The Wilsons filed suit alleging that the officers violated their Fourth Amendment rights in permitting members of the media to observe and photograph the execution of the arrest warrant. The Fourth Circuit, sitting en banc, rejected this claim on qualified immunity grounds. The court reasoned that, when the warrant was executed, the alleged Fourth Amendment right to avoid media observation and photography of such an event was not clearly established because no other court had ruled explicitly on the matter. The court expressly limited its ruling to the immunity question, and it declined to decide whether the search itself was unconstitutional.

The Ninth Circuit reached the opposite conclusion in Berger. In that case, four special agents of the U.S. Fish and Wildlife Service and an assistant U.S. attorney general executed a search warrant on the ranch of Mr. and Mrs. Paul Berger. The officers believed that Mr. Berger was using a pesticide to kill protected species, including eagles. The officers permitted CNN reporters to accompany them during the search and to take video footage of it. As the court of appeals stated, "[t]he media wanted footage for their environmental programs and the government wanted to publicize its efforts to combat environmental crime."

The Ninth Circuit issued three relevant rulings. First, it held that the search violated the Fourth Amendment. Second, it held that because the relevant legal principles were clearly established when the warrant was executed, the government officials were not entitled to qualified immunity from damages liability. Third, it held that the media defendants were also liable, as state actors, for the violations of the Bergers' constitutional rights. The Ninth Circuit remanded to the district court for reconsideration of the trespass and other tort claims against the media defendants.

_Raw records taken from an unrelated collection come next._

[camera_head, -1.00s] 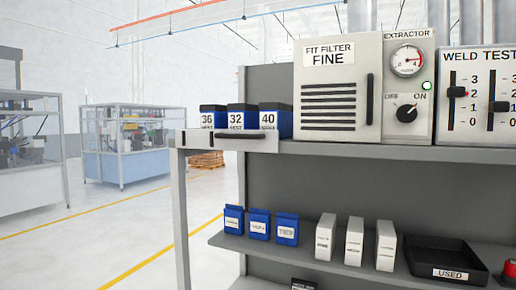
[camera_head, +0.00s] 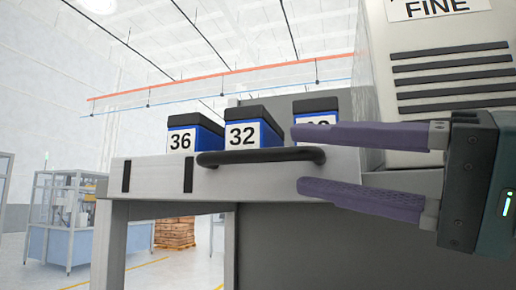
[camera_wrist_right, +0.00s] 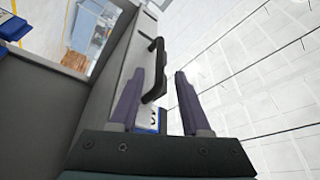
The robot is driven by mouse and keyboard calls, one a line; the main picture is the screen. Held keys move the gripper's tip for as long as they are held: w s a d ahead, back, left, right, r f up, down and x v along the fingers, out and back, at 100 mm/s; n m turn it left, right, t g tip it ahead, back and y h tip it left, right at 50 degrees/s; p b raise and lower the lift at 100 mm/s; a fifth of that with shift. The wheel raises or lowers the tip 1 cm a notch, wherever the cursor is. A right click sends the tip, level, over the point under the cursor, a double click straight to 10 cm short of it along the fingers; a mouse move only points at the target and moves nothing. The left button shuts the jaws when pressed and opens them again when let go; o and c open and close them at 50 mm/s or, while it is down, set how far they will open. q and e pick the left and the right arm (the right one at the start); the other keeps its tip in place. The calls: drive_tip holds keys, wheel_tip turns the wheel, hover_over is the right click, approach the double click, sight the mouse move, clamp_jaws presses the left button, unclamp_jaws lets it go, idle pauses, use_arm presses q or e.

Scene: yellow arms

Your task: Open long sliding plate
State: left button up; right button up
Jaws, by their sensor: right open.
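The long sliding plate (camera_head: 155,178) is a light grey front panel with two dark vertical marks. It carries a black bar handle (camera_head: 262,156), which also shows in the right wrist view (camera_wrist_right: 155,72). My right gripper (camera_head: 298,159) comes in from the right with purple fingers spread, one above and one below the handle's right end. In the right wrist view the handle appears between the open fingers (camera_wrist_right: 160,73), closer to the left one; I cannot tell whether they touch. My left gripper is not in view.
Blue boxes with black lids marked 36 (camera_head: 181,141) and 32 (camera_head: 241,135) stand behind the plate. A third box (camera_head: 316,105) is partly hidden by my upper finger. The fume filter unit (camera_head: 440,75) stands at the right.

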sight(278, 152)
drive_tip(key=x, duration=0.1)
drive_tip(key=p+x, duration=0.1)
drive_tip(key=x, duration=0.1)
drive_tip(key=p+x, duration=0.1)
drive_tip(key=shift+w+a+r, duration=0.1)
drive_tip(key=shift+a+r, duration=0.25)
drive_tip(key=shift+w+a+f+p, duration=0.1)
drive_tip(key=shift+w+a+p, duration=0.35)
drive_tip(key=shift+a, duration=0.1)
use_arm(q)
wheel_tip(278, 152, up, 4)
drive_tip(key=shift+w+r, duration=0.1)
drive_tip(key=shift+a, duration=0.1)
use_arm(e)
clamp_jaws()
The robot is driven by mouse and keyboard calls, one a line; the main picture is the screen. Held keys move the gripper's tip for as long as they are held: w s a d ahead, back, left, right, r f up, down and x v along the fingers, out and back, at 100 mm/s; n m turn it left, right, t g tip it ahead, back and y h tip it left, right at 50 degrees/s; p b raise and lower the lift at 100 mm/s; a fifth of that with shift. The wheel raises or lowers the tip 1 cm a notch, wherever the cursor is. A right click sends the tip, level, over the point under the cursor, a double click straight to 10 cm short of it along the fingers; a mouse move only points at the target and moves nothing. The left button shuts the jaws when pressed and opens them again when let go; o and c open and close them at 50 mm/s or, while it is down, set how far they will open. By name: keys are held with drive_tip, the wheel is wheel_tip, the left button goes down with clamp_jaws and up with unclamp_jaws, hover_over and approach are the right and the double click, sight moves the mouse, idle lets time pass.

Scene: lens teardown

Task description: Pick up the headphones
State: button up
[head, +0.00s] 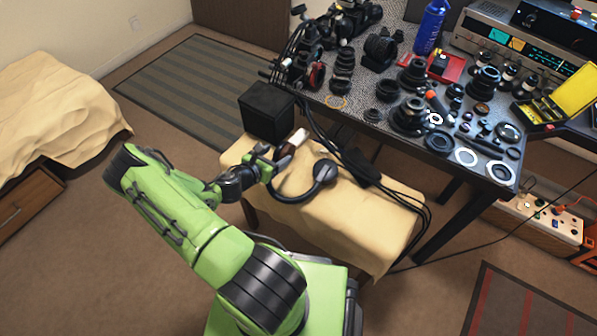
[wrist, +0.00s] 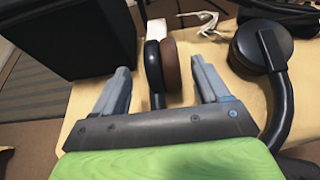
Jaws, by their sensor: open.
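The headphones (head: 325,172) are black and lie on the cloth-covered bench, with the headband curving toward my arm. In the wrist view, one round ear cup (wrist: 258,46) lies at the right, outside my gripper. The other ear cup (wrist: 154,66), with a brown pad, stands on edge between the fingers. My gripper (wrist: 162,76) is open, with one finger on each side of this cup. A gap shows on both sides of it. In the head view, my gripper (head: 267,160) is at the bench's left part and hides much of that cup.
A black box (head: 267,110) stands close to the left of my gripper. A small white object (head: 298,137) is just beyond it. Black cables (head: 365,172) run along the bench (head: 345,225). Behind is a table (head: 345,106) crowded with lens parts. The bench's front right is clear.

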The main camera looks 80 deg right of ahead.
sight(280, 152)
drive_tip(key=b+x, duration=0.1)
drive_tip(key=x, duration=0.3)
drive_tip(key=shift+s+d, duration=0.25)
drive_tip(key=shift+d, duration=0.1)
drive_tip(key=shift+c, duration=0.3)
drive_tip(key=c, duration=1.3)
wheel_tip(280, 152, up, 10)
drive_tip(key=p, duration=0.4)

In resolving this split among the circuits, the Supreme Court may rule definitively on whether the searches at issue violate the Fourth Amendment. Alternatively, the Court may simply conclude that the relevant legal principles were not clearly established when the searches were conducted and that the officers in these cases are therefore entitled to qualified immunity. Under the latter approach, the Court might not reach the broader question of whether law enforcement officers violate the Fourth Amendment in permitting media representatives to observe and photograph searches and arrests.

In other developments, a newspaper has sought review of the Tenth Circuit's holding that the First Amendment guarantees no right of access to court documents about expenses incurred by government-provided criminal defense counsel. Albuquerque Journal v. Gonzales (98-831) emerged from a high-profile trial of street gang members, all of whom were indigent and therefore entitled under the Criminal Justice Act (CJA) to publicly funded counsel. During the course of proceedings, prosecutors announced they would seek the death penalty for several defendants, and, in response, the defendants publicly claimed that the capital charges would incur enormous, wasteful public expense. In order to discover the prosecution's true cost, a newspaper attempted to gain immediate access to the defendants' counsel's CJA payment vouchers submitted to the court, the materials supporting the vouchers, and all relevant court orders, motions, and hearing transcripts. Ruling that a qualified First Amendment right of access required limited access to those materials, the district court ordered "gross payment totals for each Defendant" to be released on the day following a particular defendant's sentencing and ordered the rest of the materials to be released at the completion of the final sentencing proceeding.

The Tenth Circuit rejected the district court's conclusion that the public had a qualified First Amendment right of access to CJA materials. It consequently reversed the district court's order requiring release of the supporting materials to the vouchers and related court orders at the completion of all the trials. Ruling the district court properly acted within its discretion, the Tenth Circuit affirmed the district court release of the gross payment totals for each defendant at the completion of his sentencing and the release of the CJA vouchers at the completion of all the defendants' sentencing proceedings.